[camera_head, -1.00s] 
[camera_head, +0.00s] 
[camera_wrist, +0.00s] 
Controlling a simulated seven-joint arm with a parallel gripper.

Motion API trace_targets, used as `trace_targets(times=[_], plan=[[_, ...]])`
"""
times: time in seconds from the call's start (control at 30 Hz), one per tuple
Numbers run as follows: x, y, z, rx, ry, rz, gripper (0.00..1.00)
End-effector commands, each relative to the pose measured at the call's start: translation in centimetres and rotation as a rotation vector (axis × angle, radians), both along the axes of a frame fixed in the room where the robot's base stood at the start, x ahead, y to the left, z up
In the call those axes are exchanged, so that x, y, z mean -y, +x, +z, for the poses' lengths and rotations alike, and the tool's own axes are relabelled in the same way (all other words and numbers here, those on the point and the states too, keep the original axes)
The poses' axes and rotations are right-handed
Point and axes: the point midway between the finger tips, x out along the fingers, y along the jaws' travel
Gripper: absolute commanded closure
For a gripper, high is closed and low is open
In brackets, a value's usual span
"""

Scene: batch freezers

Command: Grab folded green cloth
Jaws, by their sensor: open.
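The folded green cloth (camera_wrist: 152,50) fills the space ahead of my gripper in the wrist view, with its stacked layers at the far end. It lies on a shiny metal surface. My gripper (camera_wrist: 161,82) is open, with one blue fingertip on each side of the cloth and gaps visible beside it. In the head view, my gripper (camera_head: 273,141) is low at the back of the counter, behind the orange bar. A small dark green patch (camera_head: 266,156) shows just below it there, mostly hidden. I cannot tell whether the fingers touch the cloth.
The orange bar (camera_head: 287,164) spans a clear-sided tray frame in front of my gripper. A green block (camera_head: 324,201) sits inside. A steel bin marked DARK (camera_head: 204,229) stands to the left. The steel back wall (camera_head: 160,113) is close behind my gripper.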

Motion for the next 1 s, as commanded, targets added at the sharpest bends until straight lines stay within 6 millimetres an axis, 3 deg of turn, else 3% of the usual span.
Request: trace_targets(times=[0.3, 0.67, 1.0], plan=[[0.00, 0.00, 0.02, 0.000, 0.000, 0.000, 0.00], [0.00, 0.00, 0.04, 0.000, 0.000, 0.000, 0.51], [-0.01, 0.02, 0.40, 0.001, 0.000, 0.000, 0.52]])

++++++++++++++++++++

Gather up every line in the data above that contains the word "call", copying each one.

> _SOLUTION TO THIS TASK_:
times: time in seconds from the call's start (control at 30 Hz), one per tuple
End-effector commands, each relative to the pose measured at the call's start: translation in centimetres and rotation as a rotation vector (axis × angle, radians), both along the axes of a frame fixed in the room where the robot's base stood at the start, x ahead, y to the left, z up
In the call those axes are exchanged, so that x, y, z mean -y, +x, +z, for the poses' lengths and rotations alike, and the tool's own axes are relabelled in the same way (all other words and numbers here, those on the point and the states too, keep the original axes)

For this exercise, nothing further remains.